Holy Roman Emperor Joseph III Fezian09 Apr 2010 4:29 a.m. PST

link

Thanks for looking,
-Joe

Static Tyrant09 Apr 2010 4:45 a.m. PST

Nice work! Good conversions, nicely painted.

You asked for advice, so… perhaps the problem with the object source lighting on the pistol-toting magician is one of the following things:

1. There is no object! The light source lies outside the 'diorama' of the figure and its base. This relies on the viewer using more imagination than if there was a gas lantern, ball lightning, pistol discharge or whatever 'in scene'.

2. The bright highlights are white. If you shine white light on various surfaces (cloth, metal, wood, etc) few of them actually become white. They are not white to start with. They instead become brighter versions of their normal colours.

Fixing #2 will also probably fix #1. The first problem will not be noticeable if you can get rid of the second one. I see two options:

Repaint the highlights so that they aren't pure white. The catch is that this will be hard to tell apart from normal highlighting (because of #1 above), so I don't recommend this option.

Or, you can use a coloured light source. Red? Blue? Yellow? Shine a light of this colour on wood/metal/fabric etc. and it WILL appear to change colour. You may find it easier to ignore the real-world physics of which things should appear lighter or darker (e.g. a red object is actually black under green light), as you can probably get away with a simpler comic-book-like technique where everything becomes redder, or bluer, or whatever.

By using a coloured light source, it will also be instantly clearer to the viewer that this is not just your everyday highlighting, and that even though you can't see it, there must be a light source somewhere out-of-scene.

Now that I think about it, I can't recall ever seeing OSL done well using white light. Painters always seem to go for one colour or another.

Static Tyrant09 Apr 2010 4:49 a.m. PST

As an example of how coloured OSL can't be mistaken for highlighting, here's some of my work. I used warm lighting (reds, oranges, yellows) and lots of green in the 'shadows' so I didn't just have to use boring detail-obscuring black. I think it also helps that the light source is very obviously included in the scene.

link

Looking at the photos on your blog again, the one where the magic-user is standing next to the streetlamp looks pretty good! I know the position of the light source and the inferred position based on the cast shadows don't match. But it really helps just having a credible light source nearby.

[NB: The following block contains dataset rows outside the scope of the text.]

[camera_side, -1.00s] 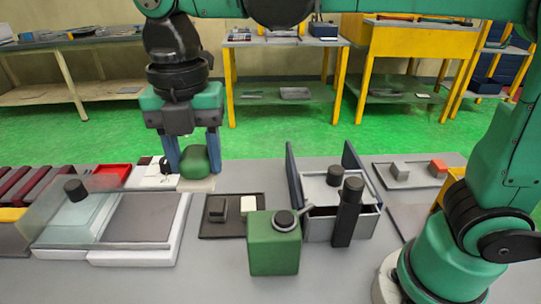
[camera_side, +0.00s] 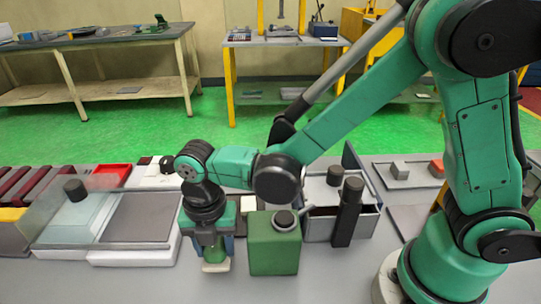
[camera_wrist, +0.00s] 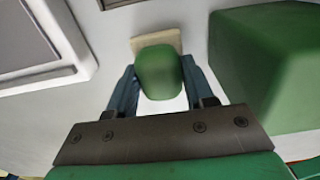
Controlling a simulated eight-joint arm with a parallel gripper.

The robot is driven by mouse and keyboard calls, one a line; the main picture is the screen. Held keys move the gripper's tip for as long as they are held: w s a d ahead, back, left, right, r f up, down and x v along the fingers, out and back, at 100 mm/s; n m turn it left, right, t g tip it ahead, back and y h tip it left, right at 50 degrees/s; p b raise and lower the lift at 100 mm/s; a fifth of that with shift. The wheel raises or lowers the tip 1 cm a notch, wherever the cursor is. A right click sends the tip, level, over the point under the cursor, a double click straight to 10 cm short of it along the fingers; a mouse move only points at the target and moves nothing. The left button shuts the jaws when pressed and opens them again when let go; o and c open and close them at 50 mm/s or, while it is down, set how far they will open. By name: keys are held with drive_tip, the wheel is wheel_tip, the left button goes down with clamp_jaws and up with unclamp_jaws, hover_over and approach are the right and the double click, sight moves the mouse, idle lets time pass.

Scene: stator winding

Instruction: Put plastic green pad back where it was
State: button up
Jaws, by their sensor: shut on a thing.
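The green pad (camera_wrist: 158,75) is a rounded green block with a flat beige plate (camera_wrist: 148,42) at its base. My gripper (camera_wrist: 160,68) is shut on the green pad, with one blue finger on each side of it. In the side view my gripper (camera_side: 213,250) points down low over the front of the grey table, just left of a green box. The beige plate (camera_side: 215,267) shows at the fingertips there. I cannot tell whether it touches the table. Most of the pad is hidden between the fingers in the side view.
The green box (camera_side: 272,252) with a dark round cap stands close to the right of my gripper. A white-edged tray (camera_side: 135,258) lies to the left. A grey bin (camera_side: 318,229) with a black cylinder stands further right. The table in front is clear.

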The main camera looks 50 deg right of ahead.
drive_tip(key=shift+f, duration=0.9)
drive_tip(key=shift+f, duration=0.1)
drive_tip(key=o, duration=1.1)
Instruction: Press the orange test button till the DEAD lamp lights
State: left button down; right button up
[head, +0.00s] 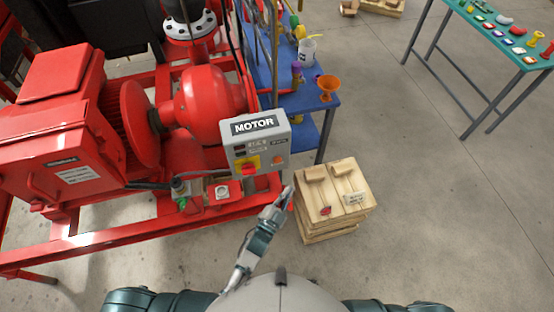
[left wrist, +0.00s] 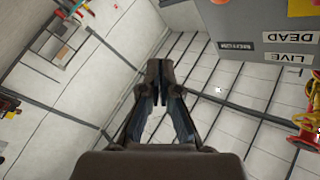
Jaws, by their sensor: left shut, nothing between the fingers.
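The grey control box (head: 257,147) with a MOTOR sign stands at the front of the red pump skid. The orange test button (head: 277,160) is at its lower right, beside a red rotary switch (head: 249,167) on yellow. My left gripper (head: 287,190) is shut and empty, below the button and apart from the box. In the left wrist view the shut fingers (left wrist: 160,70) point into open space. The box (left wrist: 245,22) is at upper right there, with DEAD (left wrist: 293,37) and LIVE (left wrist: 291,57) labels upside down. Whether a lamp is lit cannot be told. My right gripper is out of view.
A wooden crate (head: 345,212) with small items on top stands just right of my left gripper. A blue bench (head: 310,98) with an orange funnel (head: 328,86) is behind the box. A green table (head: 500,40) stands far right. The floor between is clear.

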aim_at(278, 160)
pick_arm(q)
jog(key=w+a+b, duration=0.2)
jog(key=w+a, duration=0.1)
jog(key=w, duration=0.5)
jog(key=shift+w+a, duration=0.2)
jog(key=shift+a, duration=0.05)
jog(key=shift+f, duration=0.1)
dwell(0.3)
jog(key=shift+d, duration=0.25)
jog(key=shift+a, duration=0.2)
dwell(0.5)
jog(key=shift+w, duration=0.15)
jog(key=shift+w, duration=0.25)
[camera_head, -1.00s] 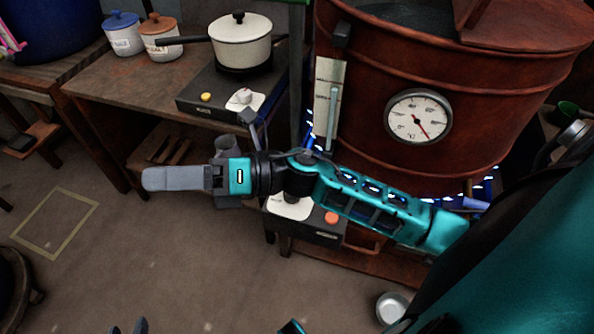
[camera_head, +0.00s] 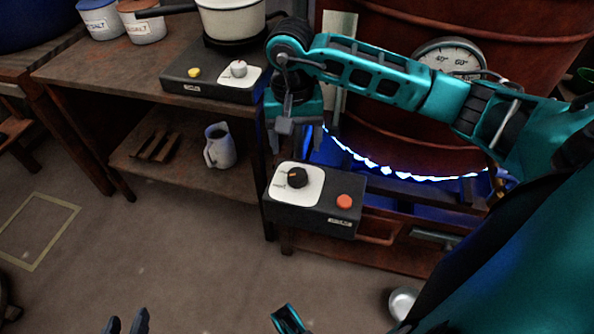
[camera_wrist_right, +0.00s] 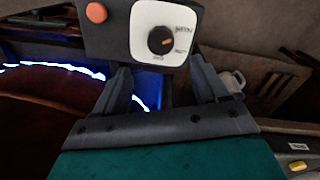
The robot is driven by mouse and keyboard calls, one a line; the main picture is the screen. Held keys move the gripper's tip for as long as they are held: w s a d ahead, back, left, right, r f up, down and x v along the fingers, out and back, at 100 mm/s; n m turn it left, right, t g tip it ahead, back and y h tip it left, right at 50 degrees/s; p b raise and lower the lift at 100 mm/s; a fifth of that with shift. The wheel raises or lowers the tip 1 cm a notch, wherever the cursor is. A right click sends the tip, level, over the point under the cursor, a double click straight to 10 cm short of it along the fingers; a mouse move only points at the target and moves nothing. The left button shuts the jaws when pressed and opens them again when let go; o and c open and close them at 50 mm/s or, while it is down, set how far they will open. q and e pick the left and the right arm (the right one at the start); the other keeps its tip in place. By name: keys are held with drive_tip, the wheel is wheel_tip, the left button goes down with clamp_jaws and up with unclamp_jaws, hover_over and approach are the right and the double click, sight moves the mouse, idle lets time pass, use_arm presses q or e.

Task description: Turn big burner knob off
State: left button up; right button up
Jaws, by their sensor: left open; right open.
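The big burner knob (camera_head: 297,177) is a black dial with an orange mark, on a white plate of a dark control box (camera_head: 315,222) in front of the big red vat. Blue flames (camera_head: 400,175) burn under the vat. My right gripper (camera_head: 292,146) points down just above and behind the knob, open and empty. In the right wrist view the knob (camera_wrist_right: 161,40) shows beyond the two spread fingers, apart from them, its orange mark pointing toward the right. My left gripper (camera_head: 127,322) is open and empty at the bottom edge, only its fingertips visible.
An orange button (camera_head: 344,201) sits beside the knob. A jug (camera_head: 220,146) stands on the lower shelf. The floor in front is clear.

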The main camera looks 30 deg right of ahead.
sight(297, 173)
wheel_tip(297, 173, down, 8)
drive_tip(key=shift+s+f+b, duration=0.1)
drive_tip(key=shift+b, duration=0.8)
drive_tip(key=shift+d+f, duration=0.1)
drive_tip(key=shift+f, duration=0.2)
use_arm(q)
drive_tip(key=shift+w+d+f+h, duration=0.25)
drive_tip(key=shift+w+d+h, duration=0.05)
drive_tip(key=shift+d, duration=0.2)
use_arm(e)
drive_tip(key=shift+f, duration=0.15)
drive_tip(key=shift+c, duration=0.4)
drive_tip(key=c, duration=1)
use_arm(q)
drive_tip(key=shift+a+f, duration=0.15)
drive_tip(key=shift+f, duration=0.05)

Holy Roman Emperor Joseph III Fezian09 Apr 2010 5:51 a.m. PST

See thats what I mean. In the pistol toting magician is supposed to be holding a brigt blue flame in his outstretched hand. That was the light source I was working from. Perhaps I should brighten the spell effect in his hand so it looks like it would cast that much light. I imagined that the spell would be about as bright as an archwelder flame.

picture

That was the effect I was going for. You can see in the above picture how the extreamly bright light makes the dark mask look light blue and white in places. In reflection i think I over did it.

Thanks for the comments guys. I apreciate the input. keep 'em coming.

-Joe

richarDISNEY09 Apr 2010 9:41 a.m. PST

Looks great!
beer

Static Tyrant09 Apr 2010 5:48 p.m. PST

Oh, the thing in his hand is the light source? Then it needs to be waaaaaay brighter. Like in the arc welding photo: the light source is the brightest thing around. Also in that photo you can see that almost none of the person is lit up 'white'. All of the bright areas have a strong blue tint to them. I think on your model there is too much white light and not enough colour. Perhaps some glazes over the existing paintwork could help with this.

Holy Roman Emperor Joseph III Fezian10 Apr 2010 6:58 a.m. PST

Thanks, Static Tyrant. I think I'll give that a go.